Türkiyeliler arasında kışkırtılan gerginliklerin iki ülke gericiliği açısından kullanılacak bir fırsat olduğu kuşku götürmüyor.

Avusturya’nın başkenti Viyana’da yaklaşık bir haftadır devam eden gerginlik ve olaylar “Neler oluyor” sorusunu haklı olarak sorduran gelişmeleri içeriyor.

Bu soruyu cevaplamaya çalışırken, tablonun bütünün doğru görebilmek için de biraz daha geriye gitmek gerekiyor.

Geçtiğimiz çarşamba günü Rojava’nın Kobane kentinde TSK tarafından düzenlediği belirtilen ve üç kadının öldüğü açıklanan hava saldırısını protesto etmek isteyen kadın örgütlerinin yaptığı basın açıklamasına katılanlarla, çevreden geçen ve eylemde kullanılan flama ve sloganlara tepki gösteren gruplar arasında başlayan tartışma, kavgaya dönüşmüştü.
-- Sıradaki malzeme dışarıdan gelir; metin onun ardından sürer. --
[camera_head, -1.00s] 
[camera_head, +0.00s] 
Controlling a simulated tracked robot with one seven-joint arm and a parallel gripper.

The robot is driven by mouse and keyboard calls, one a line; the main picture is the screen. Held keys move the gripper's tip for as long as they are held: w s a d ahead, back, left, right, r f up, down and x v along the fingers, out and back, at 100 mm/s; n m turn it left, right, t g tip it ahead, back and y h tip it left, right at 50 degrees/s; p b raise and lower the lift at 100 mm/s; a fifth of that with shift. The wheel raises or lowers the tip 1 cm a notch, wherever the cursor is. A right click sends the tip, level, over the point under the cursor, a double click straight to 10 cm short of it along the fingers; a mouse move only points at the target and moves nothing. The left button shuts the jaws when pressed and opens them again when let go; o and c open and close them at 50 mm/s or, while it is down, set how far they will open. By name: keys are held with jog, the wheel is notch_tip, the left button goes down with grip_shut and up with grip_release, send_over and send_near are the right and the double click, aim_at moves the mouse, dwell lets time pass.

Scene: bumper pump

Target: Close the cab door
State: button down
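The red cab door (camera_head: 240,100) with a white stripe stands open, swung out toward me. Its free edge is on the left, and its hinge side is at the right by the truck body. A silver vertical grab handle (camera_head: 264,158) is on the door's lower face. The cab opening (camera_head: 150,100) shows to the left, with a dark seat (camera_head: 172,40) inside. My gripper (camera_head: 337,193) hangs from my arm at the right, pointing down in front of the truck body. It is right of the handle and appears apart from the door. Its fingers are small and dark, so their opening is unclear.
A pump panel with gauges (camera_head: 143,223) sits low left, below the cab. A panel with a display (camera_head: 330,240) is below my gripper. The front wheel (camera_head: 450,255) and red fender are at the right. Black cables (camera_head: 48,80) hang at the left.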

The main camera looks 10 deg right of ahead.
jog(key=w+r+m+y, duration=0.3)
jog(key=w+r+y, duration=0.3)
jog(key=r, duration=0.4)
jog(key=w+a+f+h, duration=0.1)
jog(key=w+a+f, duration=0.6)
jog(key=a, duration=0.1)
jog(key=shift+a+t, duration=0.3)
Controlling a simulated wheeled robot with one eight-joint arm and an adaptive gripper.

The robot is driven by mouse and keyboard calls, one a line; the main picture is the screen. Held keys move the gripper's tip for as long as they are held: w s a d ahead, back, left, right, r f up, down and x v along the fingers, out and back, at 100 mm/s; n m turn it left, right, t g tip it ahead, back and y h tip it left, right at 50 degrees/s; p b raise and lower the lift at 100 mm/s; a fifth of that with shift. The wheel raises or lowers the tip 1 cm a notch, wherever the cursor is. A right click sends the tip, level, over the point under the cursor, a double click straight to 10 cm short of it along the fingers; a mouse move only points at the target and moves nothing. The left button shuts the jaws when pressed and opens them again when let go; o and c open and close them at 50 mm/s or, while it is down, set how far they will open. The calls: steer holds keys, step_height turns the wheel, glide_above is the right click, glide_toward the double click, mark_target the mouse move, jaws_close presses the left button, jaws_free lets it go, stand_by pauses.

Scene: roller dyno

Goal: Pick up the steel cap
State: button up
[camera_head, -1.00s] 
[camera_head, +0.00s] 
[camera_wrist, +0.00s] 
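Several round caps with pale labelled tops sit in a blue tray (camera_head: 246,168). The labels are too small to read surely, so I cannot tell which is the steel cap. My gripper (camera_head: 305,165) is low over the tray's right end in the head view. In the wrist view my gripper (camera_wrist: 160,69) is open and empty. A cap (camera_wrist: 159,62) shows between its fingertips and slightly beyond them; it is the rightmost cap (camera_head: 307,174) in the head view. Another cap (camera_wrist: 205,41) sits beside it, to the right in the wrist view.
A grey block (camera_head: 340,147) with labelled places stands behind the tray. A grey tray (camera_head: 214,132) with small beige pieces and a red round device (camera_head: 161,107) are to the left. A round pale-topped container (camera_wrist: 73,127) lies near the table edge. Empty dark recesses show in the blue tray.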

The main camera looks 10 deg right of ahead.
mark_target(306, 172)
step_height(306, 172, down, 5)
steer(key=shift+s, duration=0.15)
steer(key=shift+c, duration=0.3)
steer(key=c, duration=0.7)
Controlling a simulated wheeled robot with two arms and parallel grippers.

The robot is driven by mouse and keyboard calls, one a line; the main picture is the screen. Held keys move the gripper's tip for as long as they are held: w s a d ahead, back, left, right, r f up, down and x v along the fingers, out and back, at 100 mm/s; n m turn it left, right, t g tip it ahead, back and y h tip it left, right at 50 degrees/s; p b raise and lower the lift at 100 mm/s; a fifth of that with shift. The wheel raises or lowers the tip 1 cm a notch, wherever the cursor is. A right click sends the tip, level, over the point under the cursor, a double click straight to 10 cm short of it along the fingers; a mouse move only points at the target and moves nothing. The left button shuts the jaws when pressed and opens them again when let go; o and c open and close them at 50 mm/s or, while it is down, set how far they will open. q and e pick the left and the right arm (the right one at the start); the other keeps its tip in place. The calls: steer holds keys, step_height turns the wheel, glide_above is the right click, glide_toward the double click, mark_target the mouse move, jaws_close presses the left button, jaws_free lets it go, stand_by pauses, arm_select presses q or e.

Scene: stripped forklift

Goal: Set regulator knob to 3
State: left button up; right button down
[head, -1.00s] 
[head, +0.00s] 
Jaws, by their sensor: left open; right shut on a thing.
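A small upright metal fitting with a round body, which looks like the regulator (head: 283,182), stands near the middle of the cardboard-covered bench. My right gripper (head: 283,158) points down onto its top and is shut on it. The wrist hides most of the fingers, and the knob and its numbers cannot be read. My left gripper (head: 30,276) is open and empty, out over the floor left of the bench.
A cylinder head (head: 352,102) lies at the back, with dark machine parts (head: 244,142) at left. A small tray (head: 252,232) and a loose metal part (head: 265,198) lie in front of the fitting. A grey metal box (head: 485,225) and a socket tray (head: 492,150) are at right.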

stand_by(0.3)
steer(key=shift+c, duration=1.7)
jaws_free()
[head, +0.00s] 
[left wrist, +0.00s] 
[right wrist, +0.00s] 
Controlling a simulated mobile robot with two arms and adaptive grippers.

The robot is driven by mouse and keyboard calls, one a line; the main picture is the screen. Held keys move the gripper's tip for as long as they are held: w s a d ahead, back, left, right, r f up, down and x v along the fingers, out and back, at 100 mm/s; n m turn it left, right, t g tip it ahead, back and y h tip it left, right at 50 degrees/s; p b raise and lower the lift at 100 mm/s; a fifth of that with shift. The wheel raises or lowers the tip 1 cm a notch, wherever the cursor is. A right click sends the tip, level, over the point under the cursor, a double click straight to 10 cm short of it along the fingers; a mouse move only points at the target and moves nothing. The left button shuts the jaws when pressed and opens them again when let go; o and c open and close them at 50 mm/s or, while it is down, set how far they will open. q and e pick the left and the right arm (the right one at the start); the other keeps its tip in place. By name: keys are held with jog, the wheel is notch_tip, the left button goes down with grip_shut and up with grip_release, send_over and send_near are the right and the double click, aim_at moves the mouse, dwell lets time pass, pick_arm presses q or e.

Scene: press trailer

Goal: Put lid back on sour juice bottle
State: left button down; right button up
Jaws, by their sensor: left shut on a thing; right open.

Aynı gün akşam saatlerinde bozkurt işaretleri yapan ve tekbir getirerek toplanan gruplar 10. Bölge’de bulunan ve aralarında DİDF (Demokratik İşçi Dernekleri Federasyonu) ve VİTD (Viyana Türkiyeli İşçiler Derneği) gibi Türkiyeli göçmen işçi derneklerinin de olduğu ve “İşgal Binası” olarak tanımlanan binaya saldırdı. Olaylar gece yarısına kadar sürdü. Ardından yapılan eylemler, karşılıklı açıklamalar ve yer yer çatışmalarla dolu süreç cuma gününe kadar devam etti. Olaylarda küçük çaplı yaralanmalar olurken pek çok sayıda gözaltı ve koğuşturma da oldu.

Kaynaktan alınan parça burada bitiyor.